String Keys Suck

In my previous post, I mentioned that I needed 95 MB of space memory just to run my simple test of extracting data from the Torchlight 2 PAK file.  I did some investigating to figure out what the heck was going on.  The culprit: using a FilePath (which is just a String) as the key to my map.

Prepping for profiling

To profile in Haskell with GHC, you need to compile your program with the -prof option, and throw in -auto-all to automatically add cost centers to the profile output.  You then execute the program with some additional flag to tell the runtime to collect profiling data.  After that, you can look at the resulting .prof file for nice tabular data, but I prefer graphs.  There are a few annoying steps to this whole process, so I created this batch script to handle most of it for me, which I named hprofile.  It runs the exe, generates the products, and tags the prof and graph with a description.

@echo off
%2.exe %3 %4 %5 %6 %7 %8 %9
hp2ps -e8in -c "%2.hp"
DEL %2.hp
set ID=%~1
set newname=%2(%ID%)
IF EXIST "" (DEL "")
RENAME "" ""
IF EXIST "" (DEL "")
RENAME "" ""
DEL "%2.aux"
CALL ps2pdf ""
DEL ""

Baseline – with String keys

Here’s the graph resulting from

>hprofile "baseline" FNIStash-Debug +RTS -p -hc
Memory usage for String keys in map

Memory usage for String keys in Map

The forText2/pakFileList is the function that generates the keys in the Map.  In this case, the keys are Strings (FilePaths).

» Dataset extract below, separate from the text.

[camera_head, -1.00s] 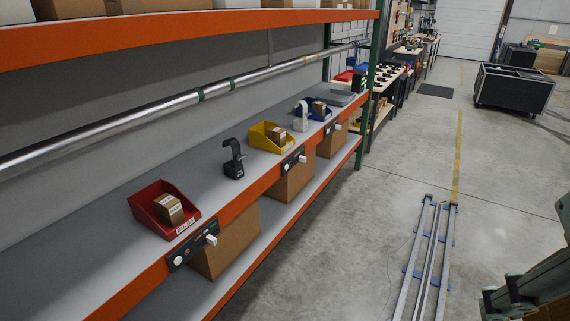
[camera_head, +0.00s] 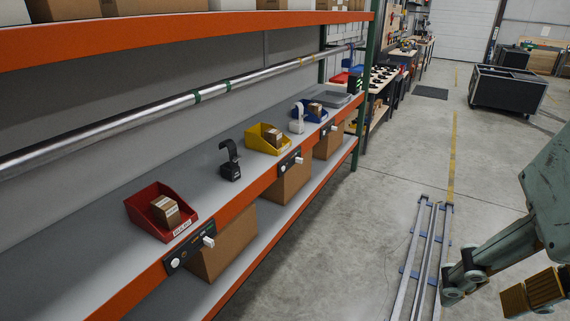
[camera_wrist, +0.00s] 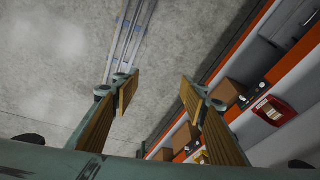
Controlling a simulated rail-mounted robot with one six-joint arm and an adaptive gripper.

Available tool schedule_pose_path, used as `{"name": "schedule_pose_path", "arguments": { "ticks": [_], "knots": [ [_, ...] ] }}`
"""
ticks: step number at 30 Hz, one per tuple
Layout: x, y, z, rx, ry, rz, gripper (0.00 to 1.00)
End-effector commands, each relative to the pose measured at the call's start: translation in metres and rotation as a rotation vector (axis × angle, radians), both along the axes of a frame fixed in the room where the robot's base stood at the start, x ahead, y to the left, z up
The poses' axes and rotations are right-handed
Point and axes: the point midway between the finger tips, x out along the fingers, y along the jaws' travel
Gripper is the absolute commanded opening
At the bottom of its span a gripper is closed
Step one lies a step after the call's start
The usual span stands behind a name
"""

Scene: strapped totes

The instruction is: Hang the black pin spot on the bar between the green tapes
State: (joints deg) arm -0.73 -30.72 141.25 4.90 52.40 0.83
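The black pin spot (camera_head: 230,164) stands upright on the grey shelf, its hook at the top, between the red bin and the yellow bin. The silver bar (camera_head: 130,119) runs along the back above the shelf. Two green tapes (camera_head: 197,97) (camera_head: 228,86) wrap it with a short stretch of bare bar between them; nothing hangs there. My gripper (camera_wrist: 157,92) is open and empty in the wrist view, fingers well apart, over the floor and the shelf's front edge. In the head view one finger (camera_head: 535,292) shows at the lower right, far from the pin spot.
A red bin (camera_head: 146,218), a yellow bin (camera_head: 256,143) and a blue bin (camera_head: 322,117) hold boxes on the shelf. A white lamp-like item (camera_head: 297,124) stands beside the blue bin. An orange upper shelf beam (camera_head: 180,31) overhangs the bar. Floor rails (camera_head: 420,262) lie right of the rack.

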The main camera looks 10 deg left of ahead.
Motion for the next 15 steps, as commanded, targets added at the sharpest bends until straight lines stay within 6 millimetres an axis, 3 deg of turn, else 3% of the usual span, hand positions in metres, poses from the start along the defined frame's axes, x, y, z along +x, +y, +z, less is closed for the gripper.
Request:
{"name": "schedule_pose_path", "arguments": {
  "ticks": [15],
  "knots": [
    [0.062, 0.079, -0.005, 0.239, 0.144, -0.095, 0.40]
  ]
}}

Improvement – with Text keys

I changed the type of the key in the map from FilePath to Text.  This actually made a lot of sense since I parsed them out as Text anyway, but chose FilePath before so I could use the path handling utilities in System.FilePath.  The lookup function on the map still takes a FilePath as the key.  Now, however, the FilePath is converted to Text within the lookup function.  Here is the result.

Memory usage for Text keys in Map

Memory usage for Text keys in Map

No more runaway memory usage!  The moral of the story: avoid String.